L'ambiance est cool, détendue. Tous regardent les films des autres, ils sortent ensemble le soir, créent des relations, forgent des amitiés. « Je ne croyais pas être autant au cœur du festival. Ici il y a une bonne ambiance, un bon dynamisme », souligne Julie Bezerra Madsen. C'est sûrement une des raisons de la si grande popularité du festival de Poitiers (le comité de sélection a reçu cette année 1424 films venus du monde entier, nda).
Peu osent l'avouer mais au fond d'eux, chacun espère rencontrer un professionnel qui leur permettra de créer un nouveau film. A l'abri des regards indiscrets du public, les jeunes réalisateurs participent à des tables rondes et des rencontres où sont présents producteurs, scénaristes et directeurs de casting. Angèle Chiodo a eu cette chance l'année précédente.
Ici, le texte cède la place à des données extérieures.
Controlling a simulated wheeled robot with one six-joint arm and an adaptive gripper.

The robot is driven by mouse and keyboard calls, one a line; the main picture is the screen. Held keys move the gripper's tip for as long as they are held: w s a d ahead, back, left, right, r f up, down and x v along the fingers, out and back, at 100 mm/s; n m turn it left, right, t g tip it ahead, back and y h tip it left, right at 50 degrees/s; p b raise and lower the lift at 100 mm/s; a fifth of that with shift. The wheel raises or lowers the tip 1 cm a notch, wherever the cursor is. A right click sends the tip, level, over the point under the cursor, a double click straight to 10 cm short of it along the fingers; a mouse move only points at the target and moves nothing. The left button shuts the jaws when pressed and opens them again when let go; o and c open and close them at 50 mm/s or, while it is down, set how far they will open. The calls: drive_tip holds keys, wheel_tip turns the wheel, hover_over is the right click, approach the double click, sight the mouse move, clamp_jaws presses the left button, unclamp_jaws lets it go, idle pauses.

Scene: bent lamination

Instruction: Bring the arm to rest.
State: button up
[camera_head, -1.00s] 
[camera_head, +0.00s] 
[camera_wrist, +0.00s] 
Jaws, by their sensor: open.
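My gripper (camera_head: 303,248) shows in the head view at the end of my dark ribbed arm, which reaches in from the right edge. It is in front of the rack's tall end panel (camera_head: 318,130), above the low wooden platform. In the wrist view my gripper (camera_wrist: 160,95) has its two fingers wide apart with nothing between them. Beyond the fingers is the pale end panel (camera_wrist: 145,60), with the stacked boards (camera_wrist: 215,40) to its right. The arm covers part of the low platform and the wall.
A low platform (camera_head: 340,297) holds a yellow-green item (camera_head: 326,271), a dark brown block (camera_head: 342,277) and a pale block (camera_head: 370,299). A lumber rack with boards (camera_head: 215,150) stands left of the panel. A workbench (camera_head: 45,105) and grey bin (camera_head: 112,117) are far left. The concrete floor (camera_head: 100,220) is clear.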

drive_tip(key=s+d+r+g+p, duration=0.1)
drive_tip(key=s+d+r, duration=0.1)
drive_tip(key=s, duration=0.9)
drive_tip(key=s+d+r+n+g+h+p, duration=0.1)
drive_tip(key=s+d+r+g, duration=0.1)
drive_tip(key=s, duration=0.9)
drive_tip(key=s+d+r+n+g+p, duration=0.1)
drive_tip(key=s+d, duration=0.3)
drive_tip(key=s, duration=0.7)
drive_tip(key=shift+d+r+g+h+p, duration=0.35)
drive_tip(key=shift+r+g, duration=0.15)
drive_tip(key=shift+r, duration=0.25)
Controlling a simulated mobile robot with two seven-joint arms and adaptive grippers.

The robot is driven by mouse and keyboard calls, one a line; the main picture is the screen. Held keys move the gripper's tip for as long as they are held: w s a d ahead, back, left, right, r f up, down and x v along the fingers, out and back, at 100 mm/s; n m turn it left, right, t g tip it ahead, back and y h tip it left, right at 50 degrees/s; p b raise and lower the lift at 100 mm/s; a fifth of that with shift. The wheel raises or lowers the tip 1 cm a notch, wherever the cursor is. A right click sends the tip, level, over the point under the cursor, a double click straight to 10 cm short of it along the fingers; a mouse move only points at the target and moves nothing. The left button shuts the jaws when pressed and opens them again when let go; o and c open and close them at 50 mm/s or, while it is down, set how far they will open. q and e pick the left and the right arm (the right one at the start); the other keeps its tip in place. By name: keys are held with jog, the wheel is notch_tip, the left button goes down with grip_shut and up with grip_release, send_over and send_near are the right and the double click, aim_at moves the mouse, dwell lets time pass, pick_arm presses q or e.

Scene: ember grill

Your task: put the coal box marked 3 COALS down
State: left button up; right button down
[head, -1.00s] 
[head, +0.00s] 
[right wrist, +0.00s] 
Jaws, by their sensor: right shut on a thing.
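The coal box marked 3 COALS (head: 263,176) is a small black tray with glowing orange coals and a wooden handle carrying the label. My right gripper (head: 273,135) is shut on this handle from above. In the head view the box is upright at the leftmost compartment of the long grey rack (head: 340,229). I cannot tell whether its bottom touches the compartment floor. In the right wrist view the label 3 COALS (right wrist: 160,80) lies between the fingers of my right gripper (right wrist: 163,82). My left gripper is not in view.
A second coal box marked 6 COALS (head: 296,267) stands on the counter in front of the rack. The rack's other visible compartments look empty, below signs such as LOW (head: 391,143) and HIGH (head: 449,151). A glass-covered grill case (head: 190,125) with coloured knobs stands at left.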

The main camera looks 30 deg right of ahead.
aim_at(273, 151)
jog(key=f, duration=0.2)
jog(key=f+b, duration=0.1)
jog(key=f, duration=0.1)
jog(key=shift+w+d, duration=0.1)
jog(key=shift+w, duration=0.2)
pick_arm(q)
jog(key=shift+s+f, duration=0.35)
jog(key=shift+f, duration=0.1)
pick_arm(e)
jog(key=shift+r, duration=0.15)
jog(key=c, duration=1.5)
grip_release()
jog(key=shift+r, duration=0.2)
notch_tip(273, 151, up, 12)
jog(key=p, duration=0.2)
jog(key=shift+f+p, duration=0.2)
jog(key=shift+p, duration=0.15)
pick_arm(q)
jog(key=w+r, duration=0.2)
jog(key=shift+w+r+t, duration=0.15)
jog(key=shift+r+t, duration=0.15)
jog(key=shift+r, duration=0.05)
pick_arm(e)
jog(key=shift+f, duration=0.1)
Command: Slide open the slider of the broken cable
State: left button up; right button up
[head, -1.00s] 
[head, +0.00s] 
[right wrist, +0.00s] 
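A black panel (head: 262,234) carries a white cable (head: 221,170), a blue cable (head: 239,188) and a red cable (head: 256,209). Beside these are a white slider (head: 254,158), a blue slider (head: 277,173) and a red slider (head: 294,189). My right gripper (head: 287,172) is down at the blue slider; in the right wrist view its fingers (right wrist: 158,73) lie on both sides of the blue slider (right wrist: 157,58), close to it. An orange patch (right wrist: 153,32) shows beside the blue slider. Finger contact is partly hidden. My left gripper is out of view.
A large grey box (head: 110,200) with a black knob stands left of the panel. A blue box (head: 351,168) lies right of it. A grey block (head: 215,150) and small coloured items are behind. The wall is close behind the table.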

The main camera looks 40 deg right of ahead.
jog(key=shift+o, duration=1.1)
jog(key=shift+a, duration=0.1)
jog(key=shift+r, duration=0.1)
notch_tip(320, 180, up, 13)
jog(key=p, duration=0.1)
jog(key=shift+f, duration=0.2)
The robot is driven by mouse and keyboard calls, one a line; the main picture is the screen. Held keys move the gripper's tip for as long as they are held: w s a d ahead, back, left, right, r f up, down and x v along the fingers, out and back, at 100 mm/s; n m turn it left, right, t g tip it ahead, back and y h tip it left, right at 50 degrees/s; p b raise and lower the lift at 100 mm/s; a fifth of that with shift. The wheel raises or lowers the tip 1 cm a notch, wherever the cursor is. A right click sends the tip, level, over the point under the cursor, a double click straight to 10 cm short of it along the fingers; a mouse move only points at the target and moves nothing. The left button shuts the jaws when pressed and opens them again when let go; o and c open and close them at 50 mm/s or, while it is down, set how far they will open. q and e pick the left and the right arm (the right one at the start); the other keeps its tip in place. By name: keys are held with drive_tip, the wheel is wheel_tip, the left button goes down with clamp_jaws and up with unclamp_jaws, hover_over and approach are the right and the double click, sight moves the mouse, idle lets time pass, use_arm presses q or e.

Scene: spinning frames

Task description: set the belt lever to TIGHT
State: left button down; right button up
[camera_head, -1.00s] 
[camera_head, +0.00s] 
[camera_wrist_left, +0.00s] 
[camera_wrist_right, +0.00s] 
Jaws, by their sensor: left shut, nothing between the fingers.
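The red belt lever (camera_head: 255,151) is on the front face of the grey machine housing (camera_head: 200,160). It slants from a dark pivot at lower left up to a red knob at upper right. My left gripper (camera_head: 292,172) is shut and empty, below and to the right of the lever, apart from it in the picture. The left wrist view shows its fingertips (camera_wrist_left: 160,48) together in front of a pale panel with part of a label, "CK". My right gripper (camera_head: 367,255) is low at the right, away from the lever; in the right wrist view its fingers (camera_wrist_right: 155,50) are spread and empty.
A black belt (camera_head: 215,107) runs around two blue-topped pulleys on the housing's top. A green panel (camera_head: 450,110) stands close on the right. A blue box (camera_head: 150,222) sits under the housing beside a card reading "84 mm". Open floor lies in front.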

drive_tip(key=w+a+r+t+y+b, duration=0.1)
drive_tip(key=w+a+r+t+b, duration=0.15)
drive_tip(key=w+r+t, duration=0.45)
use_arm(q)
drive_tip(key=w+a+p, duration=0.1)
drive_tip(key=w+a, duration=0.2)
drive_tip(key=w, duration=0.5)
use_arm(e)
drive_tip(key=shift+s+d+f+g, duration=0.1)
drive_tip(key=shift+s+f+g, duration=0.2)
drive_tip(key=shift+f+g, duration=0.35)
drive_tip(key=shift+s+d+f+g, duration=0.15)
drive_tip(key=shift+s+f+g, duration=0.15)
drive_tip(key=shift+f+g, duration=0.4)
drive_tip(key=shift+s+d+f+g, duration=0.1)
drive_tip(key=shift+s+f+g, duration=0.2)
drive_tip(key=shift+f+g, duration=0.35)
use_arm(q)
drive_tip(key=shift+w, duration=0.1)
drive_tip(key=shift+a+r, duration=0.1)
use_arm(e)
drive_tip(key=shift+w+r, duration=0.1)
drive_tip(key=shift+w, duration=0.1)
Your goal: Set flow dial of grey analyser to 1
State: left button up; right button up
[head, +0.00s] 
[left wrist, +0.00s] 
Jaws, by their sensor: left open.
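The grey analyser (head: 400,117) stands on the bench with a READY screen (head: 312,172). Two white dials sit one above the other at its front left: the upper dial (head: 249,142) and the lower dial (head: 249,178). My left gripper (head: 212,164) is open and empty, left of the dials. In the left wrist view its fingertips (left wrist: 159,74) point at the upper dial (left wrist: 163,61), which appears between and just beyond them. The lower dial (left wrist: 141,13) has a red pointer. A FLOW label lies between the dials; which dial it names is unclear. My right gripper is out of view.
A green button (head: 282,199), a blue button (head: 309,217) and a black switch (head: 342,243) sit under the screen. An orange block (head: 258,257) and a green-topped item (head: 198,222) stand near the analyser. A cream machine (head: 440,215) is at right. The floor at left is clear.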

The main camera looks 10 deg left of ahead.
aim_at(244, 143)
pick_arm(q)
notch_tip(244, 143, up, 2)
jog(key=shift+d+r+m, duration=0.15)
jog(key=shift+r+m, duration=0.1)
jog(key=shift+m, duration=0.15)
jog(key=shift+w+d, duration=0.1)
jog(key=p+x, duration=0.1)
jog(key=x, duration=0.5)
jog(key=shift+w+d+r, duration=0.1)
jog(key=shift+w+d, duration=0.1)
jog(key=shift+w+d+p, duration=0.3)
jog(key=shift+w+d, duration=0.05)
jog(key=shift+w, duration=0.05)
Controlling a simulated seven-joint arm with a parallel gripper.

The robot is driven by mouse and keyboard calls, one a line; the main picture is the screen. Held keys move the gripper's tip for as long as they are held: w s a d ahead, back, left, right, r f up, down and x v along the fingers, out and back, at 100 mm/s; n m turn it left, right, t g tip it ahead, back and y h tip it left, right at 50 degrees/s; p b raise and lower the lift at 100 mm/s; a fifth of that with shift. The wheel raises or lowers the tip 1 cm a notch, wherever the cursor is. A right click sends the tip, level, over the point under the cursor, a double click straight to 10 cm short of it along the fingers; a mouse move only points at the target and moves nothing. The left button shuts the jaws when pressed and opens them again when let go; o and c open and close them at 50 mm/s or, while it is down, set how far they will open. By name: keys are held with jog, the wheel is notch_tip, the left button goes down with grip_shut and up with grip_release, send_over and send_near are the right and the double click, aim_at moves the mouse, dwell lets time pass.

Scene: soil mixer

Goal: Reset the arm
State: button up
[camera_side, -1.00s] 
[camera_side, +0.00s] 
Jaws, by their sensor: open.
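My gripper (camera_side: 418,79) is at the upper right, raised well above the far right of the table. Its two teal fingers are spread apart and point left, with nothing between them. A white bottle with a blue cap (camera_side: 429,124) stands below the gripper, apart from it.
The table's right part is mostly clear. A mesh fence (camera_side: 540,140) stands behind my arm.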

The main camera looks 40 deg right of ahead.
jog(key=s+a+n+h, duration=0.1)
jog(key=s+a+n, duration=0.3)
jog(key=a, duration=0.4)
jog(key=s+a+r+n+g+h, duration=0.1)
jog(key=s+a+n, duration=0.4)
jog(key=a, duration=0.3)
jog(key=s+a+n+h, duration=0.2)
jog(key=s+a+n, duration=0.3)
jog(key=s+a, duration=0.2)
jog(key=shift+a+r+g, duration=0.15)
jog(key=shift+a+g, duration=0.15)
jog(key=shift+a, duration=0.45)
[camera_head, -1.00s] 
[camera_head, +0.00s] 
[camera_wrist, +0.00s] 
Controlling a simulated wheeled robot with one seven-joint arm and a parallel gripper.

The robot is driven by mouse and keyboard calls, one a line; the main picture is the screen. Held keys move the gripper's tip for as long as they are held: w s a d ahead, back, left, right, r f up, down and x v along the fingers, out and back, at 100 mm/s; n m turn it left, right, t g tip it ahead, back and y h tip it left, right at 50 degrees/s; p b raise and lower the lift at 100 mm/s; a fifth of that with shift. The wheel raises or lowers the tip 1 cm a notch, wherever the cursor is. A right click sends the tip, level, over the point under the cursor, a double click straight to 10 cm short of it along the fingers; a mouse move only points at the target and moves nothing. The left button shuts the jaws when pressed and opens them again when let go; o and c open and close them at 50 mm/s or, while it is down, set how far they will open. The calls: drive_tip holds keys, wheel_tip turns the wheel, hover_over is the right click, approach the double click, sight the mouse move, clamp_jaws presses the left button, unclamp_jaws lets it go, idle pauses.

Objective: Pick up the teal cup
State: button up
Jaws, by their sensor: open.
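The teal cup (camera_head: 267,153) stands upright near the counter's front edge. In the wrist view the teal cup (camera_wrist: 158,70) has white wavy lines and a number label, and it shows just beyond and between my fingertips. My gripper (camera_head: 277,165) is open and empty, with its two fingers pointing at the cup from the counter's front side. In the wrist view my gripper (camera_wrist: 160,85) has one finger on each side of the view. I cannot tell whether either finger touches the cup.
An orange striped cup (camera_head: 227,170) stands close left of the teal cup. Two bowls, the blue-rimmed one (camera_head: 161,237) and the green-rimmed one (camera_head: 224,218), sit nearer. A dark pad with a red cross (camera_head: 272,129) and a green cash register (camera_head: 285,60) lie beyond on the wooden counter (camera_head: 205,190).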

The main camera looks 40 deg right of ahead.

Sélectionnée et primée en 2012 pour son film La Sole, entre l'eau et le sable (Prix Découverte de la Critique Française), Angèle a rencontré à Poitiers la compositrice de son nouveau film, Les Chiens, pendant un atelier d'écriture musicale.
Jan Gerrit-Seyler rajoute qu'être sélectionné en festival donne une légitimité pour continuer. « Mon école n'aimait pas mon film, j'ai eu 8/20 à ma soutenance. Mais quand mon film a participé à plusieurs festivals, ils ont reconnu l'intérêt de mon travail. Je suis toujours surpris d'être sélectionné parmi tant d'autres. »
Qu'ils obtiennent où non un prix récompensant la qualité de leur film, l'expérience des Rencontres Henri Langlois est une chance pour eux de lancer leur carrière. Des projets, ils en ont tous plein la tête. Le cinéma a de beaux jours devant lui avec ces jeunes là.
Tous propos recueillis par Flavien Hugault, à Poitiers.